Storytelling. That’s what SMITH is all about. So when I read this story from The Wall Street Journal, I knew I had to share it with my fellow SMITHs.
Citizen journalists in Myanmar are risking their own lives to give a play-by-play account of the deadly crackdown against thousands of peaceful protesters (including Buddhist monks) by transmitting messages via YouTube, text messages, blogs, or cell phone cameras, to news outlets around the world.
Another blog was updated at 3 p.m. Myanmar time yesterday with a few English lines: “Right now they’re using fire engines and hitting people and dragging them onto E2000 trucks and most of them are girls and people are shouting.” Below the post is a blurry photo of trucks with the caption, “This is how they come out and try to kill people.”

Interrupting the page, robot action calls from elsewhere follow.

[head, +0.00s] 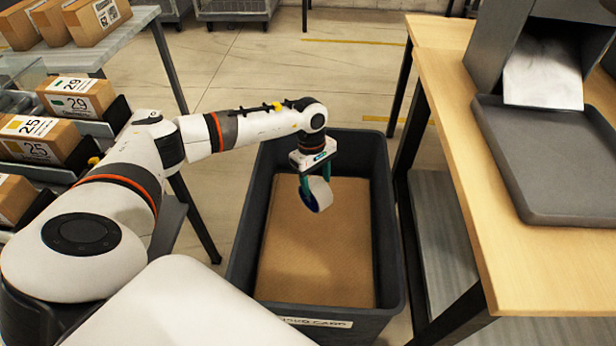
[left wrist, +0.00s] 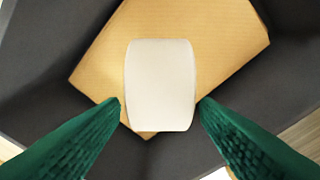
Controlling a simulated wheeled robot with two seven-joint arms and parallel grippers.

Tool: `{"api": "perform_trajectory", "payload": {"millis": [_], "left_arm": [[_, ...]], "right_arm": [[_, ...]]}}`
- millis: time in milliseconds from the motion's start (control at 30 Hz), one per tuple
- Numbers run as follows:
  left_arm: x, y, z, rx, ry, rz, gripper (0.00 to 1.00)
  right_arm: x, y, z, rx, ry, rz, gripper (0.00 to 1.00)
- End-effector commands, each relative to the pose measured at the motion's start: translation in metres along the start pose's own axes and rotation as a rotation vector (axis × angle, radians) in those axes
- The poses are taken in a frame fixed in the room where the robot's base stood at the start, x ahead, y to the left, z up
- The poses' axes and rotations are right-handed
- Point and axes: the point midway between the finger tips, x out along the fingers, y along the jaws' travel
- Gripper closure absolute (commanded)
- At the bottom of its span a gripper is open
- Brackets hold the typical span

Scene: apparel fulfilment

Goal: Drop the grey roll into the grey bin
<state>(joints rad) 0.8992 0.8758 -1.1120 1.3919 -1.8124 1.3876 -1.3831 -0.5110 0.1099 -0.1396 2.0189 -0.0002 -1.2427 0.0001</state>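The grey roll (head: 320,192) looks pale grey-white, with a dark blue rim on its side, and hangs tilted over the grey bin (head: 388,215). My left gripper (head: 315,182) points down above the bin and is shut on the roll, with its green fingers on either side. In the left wrist view the pale roll (left wrist: 160,85) sits between the two green fingertips (left wrist: 160,103). The bin stands on the floor, dark grey and open at the top, with a flat brown cardboard surface (head: 315,260) inside. My right gripper is out of view.
A wooden table (head: 450,110) with a dark tray (head: 550,160) stands close on the right of the bin. On the left, a rack holds several labelled cartons (head: 75,97). Open floor (head: 340,75) lies behind the bin.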

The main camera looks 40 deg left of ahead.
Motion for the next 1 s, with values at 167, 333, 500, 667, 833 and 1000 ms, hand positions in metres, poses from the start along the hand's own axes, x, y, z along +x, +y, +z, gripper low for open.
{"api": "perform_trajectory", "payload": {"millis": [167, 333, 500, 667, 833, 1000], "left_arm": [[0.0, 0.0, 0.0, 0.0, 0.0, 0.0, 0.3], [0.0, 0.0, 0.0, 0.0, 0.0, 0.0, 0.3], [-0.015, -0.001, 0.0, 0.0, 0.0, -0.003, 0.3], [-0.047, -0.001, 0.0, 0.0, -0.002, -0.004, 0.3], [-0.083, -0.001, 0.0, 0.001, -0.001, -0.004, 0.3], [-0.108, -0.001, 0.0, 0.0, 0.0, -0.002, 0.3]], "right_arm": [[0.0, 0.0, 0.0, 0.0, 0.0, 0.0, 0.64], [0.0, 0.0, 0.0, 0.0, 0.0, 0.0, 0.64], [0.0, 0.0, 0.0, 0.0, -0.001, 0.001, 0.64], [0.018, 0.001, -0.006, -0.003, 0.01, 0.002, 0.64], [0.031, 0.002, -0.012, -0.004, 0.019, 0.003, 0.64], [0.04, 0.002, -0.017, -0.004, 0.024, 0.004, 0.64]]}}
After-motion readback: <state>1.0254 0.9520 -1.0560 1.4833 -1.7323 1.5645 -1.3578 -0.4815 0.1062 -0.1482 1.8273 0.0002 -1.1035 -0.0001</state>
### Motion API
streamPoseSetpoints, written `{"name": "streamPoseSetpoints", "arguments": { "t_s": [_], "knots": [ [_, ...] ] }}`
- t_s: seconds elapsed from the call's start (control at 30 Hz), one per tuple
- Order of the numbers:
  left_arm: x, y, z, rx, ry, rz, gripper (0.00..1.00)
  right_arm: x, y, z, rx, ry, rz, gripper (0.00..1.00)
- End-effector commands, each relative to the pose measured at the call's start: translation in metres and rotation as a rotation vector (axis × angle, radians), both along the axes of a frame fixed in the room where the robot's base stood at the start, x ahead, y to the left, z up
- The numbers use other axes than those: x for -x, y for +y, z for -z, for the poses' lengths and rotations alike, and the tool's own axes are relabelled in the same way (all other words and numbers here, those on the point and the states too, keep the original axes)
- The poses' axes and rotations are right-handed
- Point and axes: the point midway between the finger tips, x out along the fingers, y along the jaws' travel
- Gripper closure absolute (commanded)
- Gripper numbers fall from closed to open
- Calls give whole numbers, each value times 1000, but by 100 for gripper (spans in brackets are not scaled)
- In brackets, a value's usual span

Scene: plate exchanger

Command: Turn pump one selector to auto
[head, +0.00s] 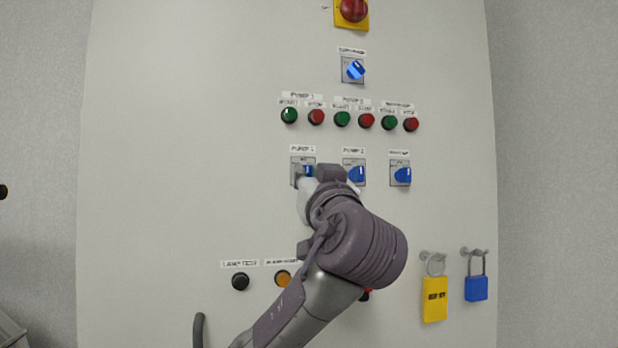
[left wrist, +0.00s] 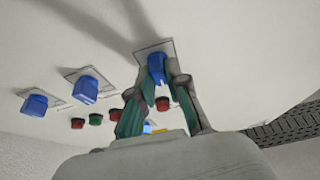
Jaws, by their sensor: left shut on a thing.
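The pump one selector (head: 308,170) is a blue knob on a grey square plate under the "PUMP 1" label, on the pale panel (head: 180,130). My left gripper (head: 305,183) is at this knob, with my wrist hiding part of it in the head view. In the left wrist view the blue knob (left wrist: 156,66) sits between the two fingers of my left gripper (left wrist: 160,78), which is shut on it. The direction the knob points is hard to tell. My right gripper is not in view.
The pump two selector (head: 357,174) and another blue selector (head: 402,175) are close on the right. A row of green and red buttons (head: 342,119) runs above. A yellow tag (head: 435,299) and a blue padlock (head: 476,288) hang lower right.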

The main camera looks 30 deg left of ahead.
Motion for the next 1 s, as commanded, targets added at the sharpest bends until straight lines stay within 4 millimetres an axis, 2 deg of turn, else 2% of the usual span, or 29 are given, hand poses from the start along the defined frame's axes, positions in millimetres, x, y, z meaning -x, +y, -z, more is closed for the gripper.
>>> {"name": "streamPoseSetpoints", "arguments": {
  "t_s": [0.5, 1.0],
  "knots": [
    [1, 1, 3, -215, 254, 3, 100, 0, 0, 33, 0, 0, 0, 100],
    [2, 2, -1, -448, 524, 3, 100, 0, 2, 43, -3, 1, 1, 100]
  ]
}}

According the the article, the last time there was a protest of this scale, the world only heard about it from “diplomats and official media.” But this time around, in the information age, news is spreading fast. And despite concerns surrounding the validity of “Citizen Journalism,” it’s clear that in an environment where reporters have minimal or no access, it’s up to the people who are on the front lines, living it, to tell their story. What’s even more impressive, and speaks to their determination to have their voices heard, is the fact that it isn’t easy to do anything very technical (i.e. streaming video) in Myanmar:
Myanmar is hardly a technological hub. Cellphones are expensive, and the Internet penetration rate is less than 1%. Even before the recent clash, the government has taken serious steps to censor Internet content, blocking access to popular foreign news and email services. A 2005 report by the Open Net Initiative, run out of several universities, said that Myanmar’s State Peace and Development Council has implemented “one of the world’s most restrictive regimes of Internet control.”
Let’s hope that despite everything going on, more citizens continue to speak out and share their stories with the world.